Why are we so passionate about this new means to test? Is it actually a better solution for modern distributed cloud native applications? Let’s examine where trace-based testing fits in the testing pyramid and how it could affect testing strategy. Let’s start by looking at the testing pyramid and its key concepts.
Where Did the Testing Pyramid Originate?
The testing pyramid originated from the book “Succeeding with Agile” by Mike Cohn, in 2009. The concept visualizes a balanced approach to testing in agile development. The pyramid emphasizes a foundation of automated unit tests, followed by integration tests and a smaller number of end-to-end tests. The idea is to catch most issues early with fast and focused tests at the base of the pyramid, while using fewer and slower tests at higher levels for validation. The testing pyramid has become widely adopted in software development.
This diagram from “The Testing Pyramid: How to Structure Your Test Suite” clearly illustrates the parts of the system involved at each level:
There has since been much debate about the particular layers. Should they be broken up into more levels? What quantity of tests are needed at each level? As a founder and product manager, I cannot imagine not having some form of a manual test after a release and would argue that “manual” should appear above end-to-end tests. In most systems with a UI, humans are the users of the system, and while we want a high level of test coverage, a final sanity check by an actual person to catch the “unknown unknowns” we did not anticipate in our tests is mandatory.

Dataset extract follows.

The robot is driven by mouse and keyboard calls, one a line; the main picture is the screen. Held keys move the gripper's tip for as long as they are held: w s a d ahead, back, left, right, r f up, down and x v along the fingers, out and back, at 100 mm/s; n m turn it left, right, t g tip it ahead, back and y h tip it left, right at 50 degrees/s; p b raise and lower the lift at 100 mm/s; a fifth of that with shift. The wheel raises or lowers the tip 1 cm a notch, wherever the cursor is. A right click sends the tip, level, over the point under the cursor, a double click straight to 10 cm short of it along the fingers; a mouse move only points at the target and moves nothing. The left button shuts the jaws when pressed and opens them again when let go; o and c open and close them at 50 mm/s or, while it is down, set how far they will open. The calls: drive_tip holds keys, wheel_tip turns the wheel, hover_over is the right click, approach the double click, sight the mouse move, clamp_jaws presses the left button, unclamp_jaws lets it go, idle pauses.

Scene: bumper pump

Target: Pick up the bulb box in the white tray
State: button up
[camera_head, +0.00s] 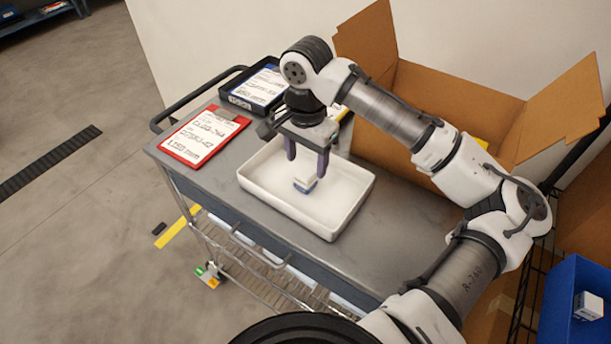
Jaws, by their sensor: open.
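The white tray (345,219) lies on the grey cart top. A small white and blue bulb box (305,185) sits inside it, near the middle. My gripper (307,170) points down over the tray with its two dark fingers apart. The fingertips are just above or beside the box; I cannot tell how far they are from it. Nothing is seen between the fingers except the box below them.
A red clipboard (204,136) and a dark bin (259,87) with a paper lie on the cart's far left. A large open cardboard box (425,92) stands behind the tray. A blue bin (566,300) holding a small white box (588,306) is at the lower right.

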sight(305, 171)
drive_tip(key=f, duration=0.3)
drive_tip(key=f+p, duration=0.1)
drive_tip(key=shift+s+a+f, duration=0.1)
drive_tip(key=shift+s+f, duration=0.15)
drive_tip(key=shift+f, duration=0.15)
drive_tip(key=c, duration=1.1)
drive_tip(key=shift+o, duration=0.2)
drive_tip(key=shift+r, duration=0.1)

How Do You Decide the Quantity of Tests in Each Area?
What drives the area (the number of tests), dedicated to each level in the original model? There are several factors:
- Speed of the test execution.
- Ease and expense of setting up test environments.
- Complexity and cost in creating and maintaining tests.
These can all be summarized as optimizing for cost in either time or money:
- Slower tests increase the time taken to complete the testing phase in each release.
- Increased time and dollars in setting up environments, with integration tests and end-to-end tests requiring fuller environments.
- Integration testing in a distributed, microservice-based system is notoriously hard, with much of the effort focused on how to implement the test across multiple services.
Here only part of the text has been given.